Personagem controverso para a fé cristã, a figura do Judas segue
presente na tradição popular e no comércio de rua na Capital. O Vida & Arte
reúne hoje relatos de brincantes e vendedores que defendem a
"queimação"
Há 25 anos trabalhando na confecção e venda de bonecos de pano, Jean
Carlos Alves, 40, já viu Judas ser comprado para virar segurança de empresa. “O
cliente comprou para fingir que era o vigia da loja dele e deixou ele (o
boneco) o ano todo lá parado, parece que deu certo”, conta o homem que
transformou a brincadeira aprendida com os avós em ofício. Segundo a tradição
cristã, Judas traiu Jesus, entregando-o para seus algozes. Na cultura popular,
a queimação do apóstolo é tradição que vem atravessando séculos. Já no Ceará, o
costume virou também molecagem.
“Todo ano a gente faz a malhação do Judas. É um momento de brincadeira,
de união familiar”, afirma Sávio Pitta, 35, corretor de imóveis, contando que a
família dele vai sempre para uma casa de praia no Cumbuco, onde a queimação
acontece. Em anos anteriores, Sávio investiu na compra de um Judas temático,
com o personagem estampando o rosto de algum político. Em 2016, porém, ele preferiu
um boneco tradicional. “Estamos num momento político muito complicado e como
tem muitas opiniões políticas diferentes entre a família e os amigos resolvemos
que seria um Judas normal”, afirma.
Cliente do vendedor Jean Carlos, que é conhecido como Zé do Judas,
Sávio defende a permanência da malhação no imaginário popular cearense. “É uma
tradição que vale ser mantida, porque tem todo o simbolismo da Páscoa, é uma
brincadeira que eu passo para meus filhos”, defende.

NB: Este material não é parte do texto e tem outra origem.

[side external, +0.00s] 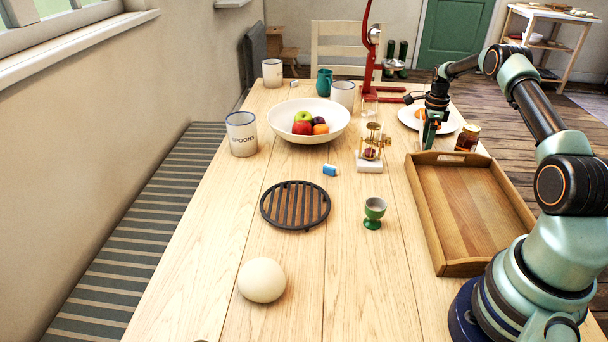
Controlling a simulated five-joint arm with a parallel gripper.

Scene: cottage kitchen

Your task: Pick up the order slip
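I cannot make out an order slip anywhere in the side external view; it may be hidden or too small to tell. My gripper (427,143) points down at the right side of the table, in front of the white plate (408,119) and close to the far left corner of the wooden tray (423,200). Its fingers are small and seen edge-on, so I cannot tell whether they are open or shut, or whether anything is between them. The gripper and wrist cover part of the plate and of an orange item on it.
A brass device on a white base (369,163) stands left of my gripper, and a dark jar (468,137) stands right. The front middle is clear.

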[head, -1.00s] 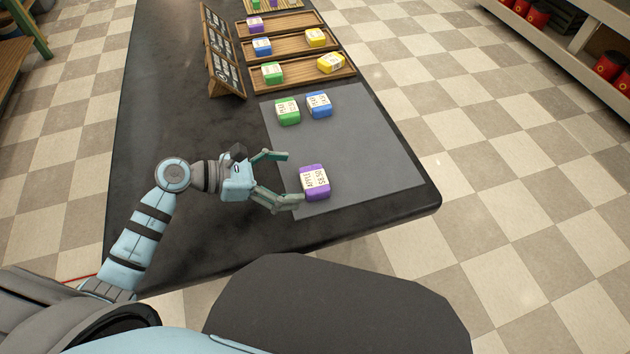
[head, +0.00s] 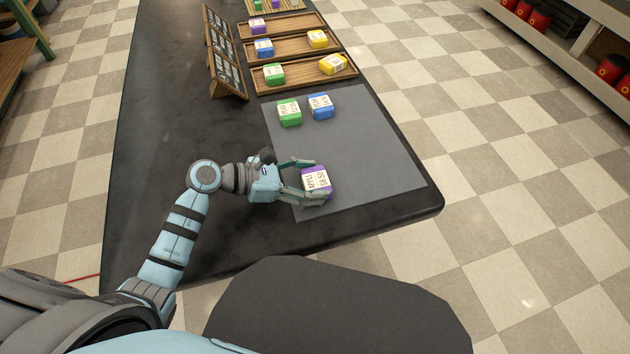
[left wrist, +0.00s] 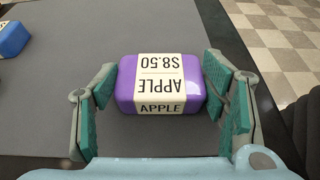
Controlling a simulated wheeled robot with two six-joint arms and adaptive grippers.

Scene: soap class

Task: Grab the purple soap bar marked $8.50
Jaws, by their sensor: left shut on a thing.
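The purple soap bar (head: 317,181) lies on the grey mat near the table's front right corner. In the left wrist view the purple soap bar (left wrist: 126,84) shows a cream label reading "APPLE $8.50". My left gripper (head: 313,179) is around the bar, one finger on its far side and one on its near side. In the left wrist view my left gripper (left wrist: 161,88) has its green-padded fingers at both ends of the bar, shut on it. The bar appears still at mat level. My right gripper is out of view.
On the grey mat (head: 375,150) a green soap bar (head: 289,113) and a blue soap bar (head: 320,106) stand farther back. The mat's right part is clear.

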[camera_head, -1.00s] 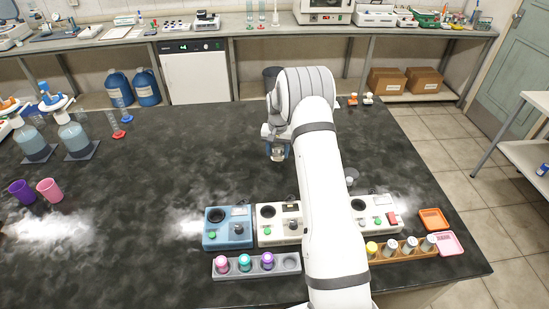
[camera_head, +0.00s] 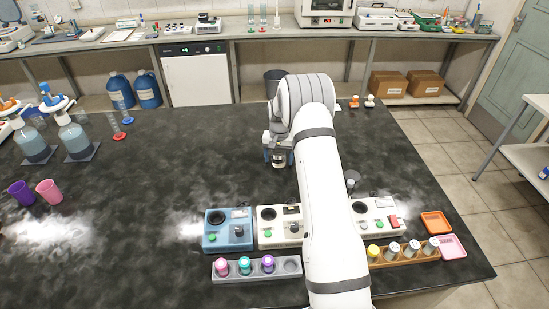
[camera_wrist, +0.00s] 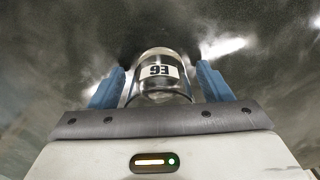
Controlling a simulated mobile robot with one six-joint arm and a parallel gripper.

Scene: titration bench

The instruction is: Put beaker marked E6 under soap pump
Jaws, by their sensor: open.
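The beaker marked E6 (camera_wrist: 160,72) is clear glass with a white label, which reads upside down in the wrist view. It stands between the two blue fingers of my gripper (camera_wrist: 160,88), with a small gap showing on each side. My gripper is open. In the head view my gripper (camera_head: 279,158) is low over the middle of the dark bench, with the beaker partly hidden by it. Two bottles of bluish liquid with pump-like tops, one at the left edge (camera_head: 37,147) and one beside it (camera_head: 73,138), stand on the left. I cannot tell which is the soap pump.
Purple (camera_head: 20,193) and pink (camera_head: 49,191) cups stand at the left. A blue device (camera_head: 228,240), white devices (camera_head: 281,238) and a grey rack (camera_head: 240,268) of coloured vials line the front. The bench between gripper and bottles is mostly clear.

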No cruzamento entre as avenidas Raul Barbosa e Murilo Borges, Jean
vende os bonecos por valores que chegam a R$ 200. “As pessoas querem um Judas
bem feito. O meu não é só de pano não, tem uma estrutura de arame, madeira”,
conta, ressaltando que a “credibilidade” do seu trabalho tem mantido cliente
fieis. O perfil dos compradores? Homens acima dos 40 anos e de classe média.
“Eu não acho que essa tradição vai acabar não. É igual fogueira na época do São
João, tem que continuar fazendo, é a nossa cultura”, pondera.
Já Haroldo Abreu, 53, que comercializa os bonecos no cruzamento das
avenidas Borges de Melo e Luciano Carneiro, afirma que esse legado popular tem
se restringido mais ao interior do Estado. “90% das minhas vendas são para
pessoas que vão levar para o Interior, nos bairros daqui (Fortaleza) está muito
fraco”, reclama. “É uma brincadeira sadia, que os jovens estão esquecendo”,
completa.
Felício da Silva, integrante da Companhia Teatral Acontece, também
defende a permanência do ritual em torno do personagem bíblico conhecido como traidor.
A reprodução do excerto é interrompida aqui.